In fact, such an annihilation releases even more energy than the holy grail of energy generation, nuclear fusion. Unfortunately, generating enough antimatter to use in any practical way has remained out of reach for modern-day physicists, much less building an “antimatter reactor” like the one maintained by Lieutenant Commander Montgomery Scott (a.k.a. Scotty) on the Starship Enterprise.

The main issue has been creating and storing antimatter, mainly due to its tendency to annihilate. Another of the many hurdles to storing antimatter has been predicting how it will react to its local environment if shielded from regular matter to prevent annihilation, including how it will react to the forces of nature, including gravity.

“We have to manipulate the antimatter very carefully, or we will lose it,” says Fajans.
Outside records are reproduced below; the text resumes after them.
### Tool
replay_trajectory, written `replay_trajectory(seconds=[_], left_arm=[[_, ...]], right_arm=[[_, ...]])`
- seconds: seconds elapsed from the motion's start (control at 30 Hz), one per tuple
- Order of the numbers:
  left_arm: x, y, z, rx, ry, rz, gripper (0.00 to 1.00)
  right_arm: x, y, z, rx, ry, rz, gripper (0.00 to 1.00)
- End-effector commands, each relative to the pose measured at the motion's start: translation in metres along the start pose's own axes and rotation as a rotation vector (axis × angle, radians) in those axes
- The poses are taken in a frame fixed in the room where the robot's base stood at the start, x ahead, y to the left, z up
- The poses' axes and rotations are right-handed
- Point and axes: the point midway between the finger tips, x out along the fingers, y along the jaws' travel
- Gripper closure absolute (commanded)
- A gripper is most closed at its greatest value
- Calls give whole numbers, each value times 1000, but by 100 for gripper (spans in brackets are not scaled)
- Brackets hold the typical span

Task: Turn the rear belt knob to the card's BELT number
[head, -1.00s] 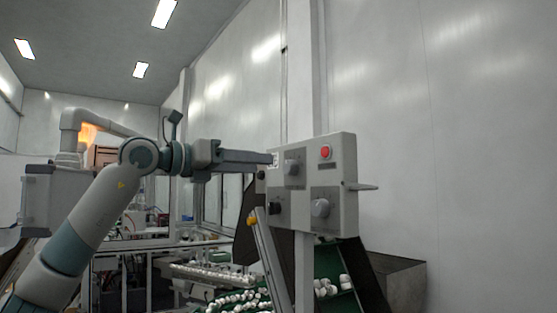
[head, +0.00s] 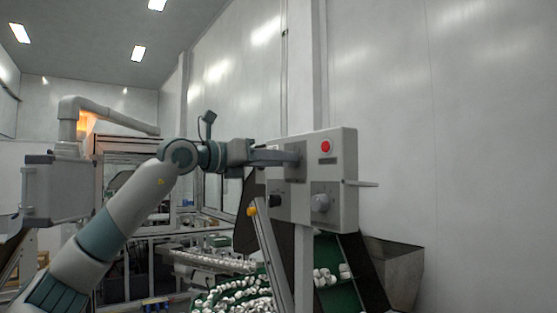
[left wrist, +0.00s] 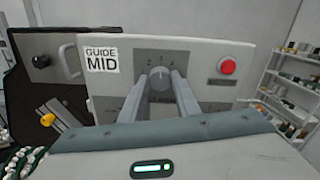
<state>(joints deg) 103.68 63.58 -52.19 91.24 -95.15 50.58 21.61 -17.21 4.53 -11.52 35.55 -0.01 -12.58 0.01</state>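A pale grey control box (head: 345,185) stands on a post in the head view. Its upper knob (left wrist: 159,77) sits on a grey plate with numbers, of which 2, 3 and 4 show, in the left wrist view. My left gripper (left wrist: 162,84) points at this knob, its two fingers open on either side of it; I cannot tell whether they touch it. In the head view the left gripper (head: 292,158) hides this knob. A white card (left wrist: 101,60) reads GUIDE MID; no BELT number is readable. My right gripper is out of view.
A lower knob (head: 320,203), a red button (head: 326,146) and a black knob (head: 275,200) are on the box. A rod sticks out at its right. White caps (head: 240,296) lie on a green belt below. A shelf (left wrist: 290,90) stands at the right.

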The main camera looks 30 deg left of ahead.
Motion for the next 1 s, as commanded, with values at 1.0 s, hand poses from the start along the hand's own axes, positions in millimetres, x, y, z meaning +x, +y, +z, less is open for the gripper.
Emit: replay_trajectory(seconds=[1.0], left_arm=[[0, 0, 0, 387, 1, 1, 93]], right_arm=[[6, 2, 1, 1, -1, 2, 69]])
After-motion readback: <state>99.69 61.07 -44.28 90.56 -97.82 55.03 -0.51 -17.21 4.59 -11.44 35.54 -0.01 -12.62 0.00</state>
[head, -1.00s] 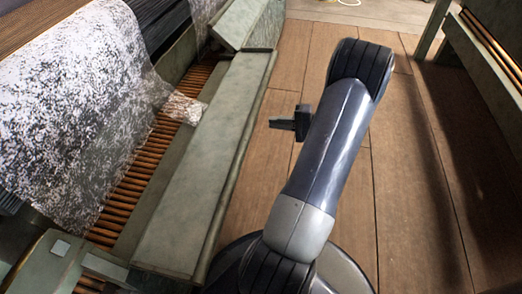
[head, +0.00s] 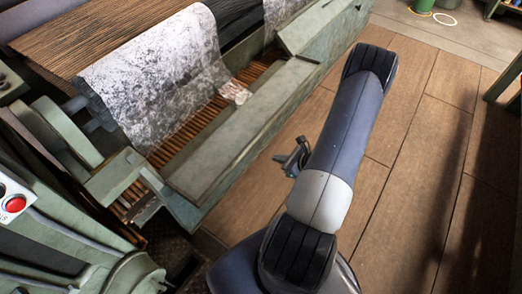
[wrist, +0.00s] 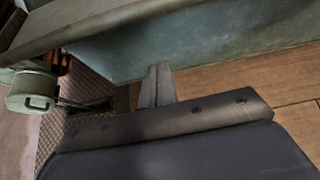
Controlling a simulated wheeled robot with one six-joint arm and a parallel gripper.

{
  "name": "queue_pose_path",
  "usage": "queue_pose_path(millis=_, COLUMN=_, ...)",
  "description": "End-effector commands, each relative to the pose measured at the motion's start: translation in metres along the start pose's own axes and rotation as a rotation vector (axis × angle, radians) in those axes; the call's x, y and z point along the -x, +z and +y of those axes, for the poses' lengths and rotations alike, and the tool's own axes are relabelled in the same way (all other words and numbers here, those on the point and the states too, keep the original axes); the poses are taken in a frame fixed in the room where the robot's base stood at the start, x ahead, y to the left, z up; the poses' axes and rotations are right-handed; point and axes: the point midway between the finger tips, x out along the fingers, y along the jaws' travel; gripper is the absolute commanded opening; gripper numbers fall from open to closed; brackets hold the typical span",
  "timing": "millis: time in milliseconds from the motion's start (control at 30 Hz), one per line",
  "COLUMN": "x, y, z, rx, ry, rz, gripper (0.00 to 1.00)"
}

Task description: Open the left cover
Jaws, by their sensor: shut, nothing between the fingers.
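The machine has a long grey-green panel (head: 235,140) along its front, beside the wooden slats (head: 195,130) of the apron. It lies flat, and I cannot tell for sure whether it is the left cover. A shorter green piece (head: 310,32) sits tilted at its far end. My gripper (head: 292,160) is to the right of the long panel, over the floor side, apart from it as seen from the head. In the wrist view my gripper (wrist: 160,72) is shut and empty, its tips in front of the machine's green side wall (wrist: 130,50).
Speckled white fabric (head: 165,75) hangs over the slats. A control box with a red button (head: 15,204) and green machine parts stand at left. A small pale-green box (wrist: 32,92) shows in the wrist view. Wooden floor (head: 415,150) is clear at right; a green bucket (head: 420,5) stands far back.

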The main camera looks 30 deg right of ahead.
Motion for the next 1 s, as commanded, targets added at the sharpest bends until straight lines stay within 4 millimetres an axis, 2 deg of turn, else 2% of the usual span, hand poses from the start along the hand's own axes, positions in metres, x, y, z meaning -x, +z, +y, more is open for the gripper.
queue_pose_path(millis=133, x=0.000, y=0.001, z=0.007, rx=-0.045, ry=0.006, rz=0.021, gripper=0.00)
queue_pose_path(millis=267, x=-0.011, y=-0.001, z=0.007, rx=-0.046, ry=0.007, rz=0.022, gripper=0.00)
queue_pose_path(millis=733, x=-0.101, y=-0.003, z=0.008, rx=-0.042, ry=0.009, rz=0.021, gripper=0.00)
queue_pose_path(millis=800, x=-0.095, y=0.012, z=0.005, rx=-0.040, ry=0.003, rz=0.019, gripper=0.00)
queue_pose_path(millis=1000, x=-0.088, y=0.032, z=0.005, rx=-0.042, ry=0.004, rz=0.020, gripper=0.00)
Members of CERN’s international ALPHA collaboration look on as interior components of the ALPHA-g chamber are installed in 2018.
Credit: CERN

Experiment Reveals Einstein Was Right…Again

In their experiment, the CERN team working in the complex’s “Antimatter Center” used a delicate process involving the antiprotons (created by the particle accelerator) and positrons (harvested from an artificial radioactive isotope of sodium) to create particles of antihydrogen, the antimatter twin of hydrogen. Once created and collected, both the antiprotons and the positrons, which are themselves particles of antimatter, are then cooled to room temperature. The result is an antimatter plasma.

Next, the team needed to cool these particles down to an extremely low temperature to conduct their experiment.

“Plasmas are normally the hottest form of matter,” explains Wurtele. “But we need to cool them to temperatures where almost everything would typically be solid or liquid.”

“The vast majority of the experimental time is spent doing plasma manipulations to get these antiparticle plasmas into the shape and temperature that we need them to be,” added Fajans. “We have to cool them to about 10 degrees Kelvin — that’s 10 degrees above absolute zero — and we must form them into needle-like shapes.”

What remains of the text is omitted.